*WHAT IS REQUIRED*: Figure out how many lines of the material below contain the word "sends". Answer with the number only.

- - - -

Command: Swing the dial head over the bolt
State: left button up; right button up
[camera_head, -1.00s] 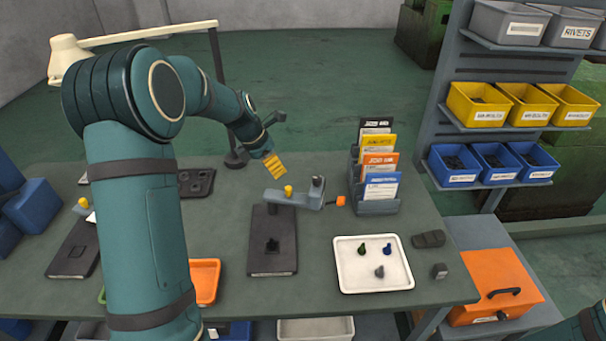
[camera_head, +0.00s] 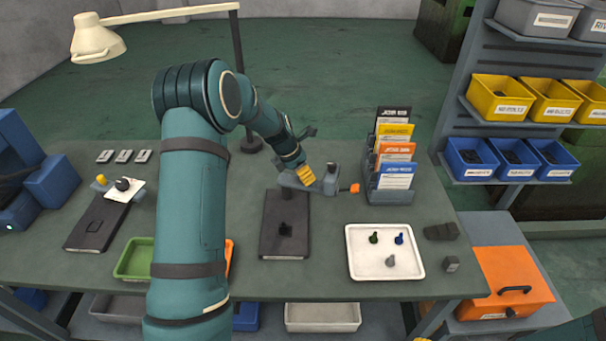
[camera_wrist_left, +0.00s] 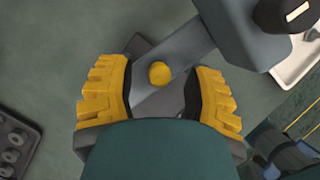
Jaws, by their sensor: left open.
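The dial head is a grey swing arm (camera_head: 325,187) behind a dark base plate (camera_head: 270,245), with a dark post at its right end and an orange tip. Its yellow knob (camera_wrist_left: 160,74) shows in the left wrist view but is hidden behind my fingers in the head view. My left gripper (camera_head: 305,176) is open over the knob; in the left wrist view its yellow fingers (camera_wrist_left: 157,90) stand on either side, with gaps. A small black block (camera_head: 286,230) sits on the base plate; I cannot make out a bolt there. My right gripper (camera_head: 512,312) barely shows at the bottom right.
A card rack (camera_head: 392,195) stands close to the right of the swing arm. A white tray (camera_head: 352,262) with small coloured pieces lies in front of it. A similar station (camera_head: 97,226) is at left. A lamp (camera_head: 95,42) rises behind my left arm.

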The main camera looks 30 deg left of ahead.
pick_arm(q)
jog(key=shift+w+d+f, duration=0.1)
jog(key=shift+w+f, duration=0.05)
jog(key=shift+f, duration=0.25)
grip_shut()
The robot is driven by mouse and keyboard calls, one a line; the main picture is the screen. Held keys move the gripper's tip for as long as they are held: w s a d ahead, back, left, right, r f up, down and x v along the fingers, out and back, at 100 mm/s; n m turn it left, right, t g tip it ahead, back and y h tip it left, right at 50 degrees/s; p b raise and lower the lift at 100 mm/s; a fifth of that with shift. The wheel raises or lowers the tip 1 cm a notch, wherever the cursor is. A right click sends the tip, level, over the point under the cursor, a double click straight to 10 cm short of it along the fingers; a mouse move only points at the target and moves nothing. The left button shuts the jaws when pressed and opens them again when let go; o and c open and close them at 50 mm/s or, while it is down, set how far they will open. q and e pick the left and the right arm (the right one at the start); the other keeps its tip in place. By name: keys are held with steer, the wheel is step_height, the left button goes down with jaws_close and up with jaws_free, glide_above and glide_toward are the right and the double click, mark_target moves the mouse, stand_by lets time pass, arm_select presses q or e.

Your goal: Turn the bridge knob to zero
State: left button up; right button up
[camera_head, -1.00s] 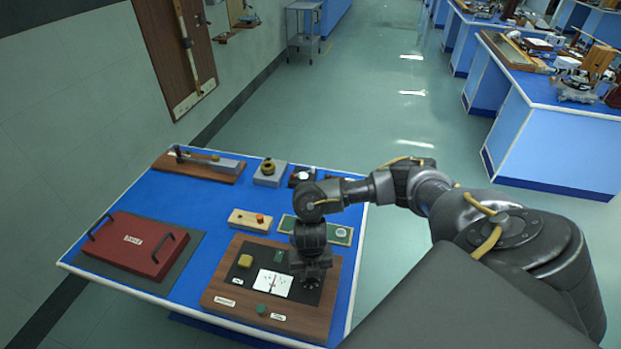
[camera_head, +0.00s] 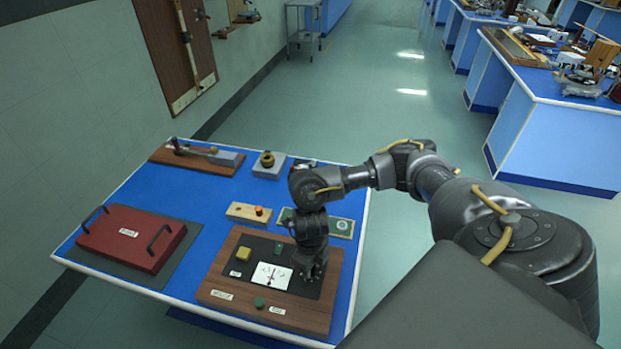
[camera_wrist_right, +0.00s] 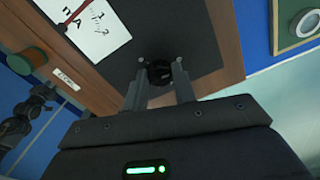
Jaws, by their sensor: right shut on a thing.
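The bridge is a wooden board (camera_head: 225,288) with a dark panel, lying on the blue bench. Its white meter (camera_head: 271,275) has a red needle, also seen in the right wrist view (camera_wrist_right: 88,28). A black knob (camera_wrist_right: 158,73) sits on the dark panel (camera_wrist_right: 200,48). My right gripper (camera_wrist_right: 159,78) points down at the panel and is shut on this knob, a finger on each side. In the head view the gripper (camera_head: 309,272) hides the knob. My left gripper is not in view.
A red case (camera_head: 132,238) with two black handles lies on the left of the bench (camera_head: 200,215). A lever device (camera_head: 197,157) stands at the back.

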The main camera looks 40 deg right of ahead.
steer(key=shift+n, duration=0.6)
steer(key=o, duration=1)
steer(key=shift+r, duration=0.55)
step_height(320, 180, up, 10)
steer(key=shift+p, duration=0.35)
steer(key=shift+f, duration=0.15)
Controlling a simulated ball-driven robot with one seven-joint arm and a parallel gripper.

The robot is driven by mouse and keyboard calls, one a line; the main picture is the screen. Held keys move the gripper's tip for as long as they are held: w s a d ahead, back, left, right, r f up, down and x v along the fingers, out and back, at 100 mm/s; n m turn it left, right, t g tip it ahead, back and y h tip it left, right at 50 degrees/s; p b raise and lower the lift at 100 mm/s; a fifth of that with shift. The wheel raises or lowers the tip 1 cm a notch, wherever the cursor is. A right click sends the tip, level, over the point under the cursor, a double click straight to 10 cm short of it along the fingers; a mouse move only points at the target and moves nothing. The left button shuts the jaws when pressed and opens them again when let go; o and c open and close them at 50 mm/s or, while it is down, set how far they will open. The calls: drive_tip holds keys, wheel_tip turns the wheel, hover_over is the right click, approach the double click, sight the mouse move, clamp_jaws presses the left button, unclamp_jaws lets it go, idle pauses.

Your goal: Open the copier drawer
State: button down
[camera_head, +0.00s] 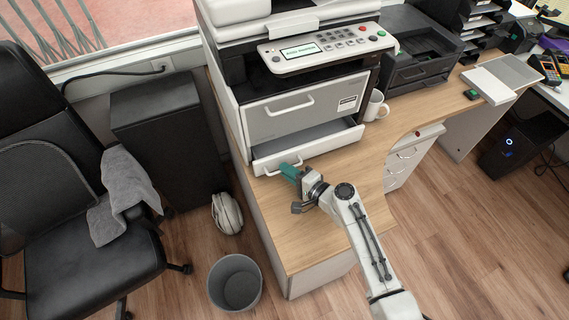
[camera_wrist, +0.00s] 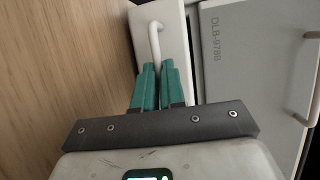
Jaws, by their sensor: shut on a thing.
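The copier (camera_head: 300,90) stands on the wooden counter. Its lower drawer (camera_head: 315,147) is pulled part of the way out, and its grey inside shows behind the white front. My gripper (camera_head: 286,169), with green fingers, is at the left part of the drawer front, shut on the white drawer handle (camera_head: 270,166). In the wrist view the fingers (camera_wrist: 158,68) close around one end of the handle (camera_wrist: 154,40). The upper drawer (camera_head: 300,108) is shut.
A white mug (camera_head: 374,106) stands right of the copier, close to the drawer's side. A black printer (camera_head: 419,58) stands beyond it. A grey bin (camera_head: 234,282) and a black chair (camera_head: 75,170) are at the left. The counter (camera_head: 340,185) before the drawer is clear apart from my arm.

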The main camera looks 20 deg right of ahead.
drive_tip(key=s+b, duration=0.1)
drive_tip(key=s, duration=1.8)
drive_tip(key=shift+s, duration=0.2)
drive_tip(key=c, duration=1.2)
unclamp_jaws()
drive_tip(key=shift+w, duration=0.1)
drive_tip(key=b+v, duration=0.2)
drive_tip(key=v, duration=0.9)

- - - -

*THE ANSWER*: 2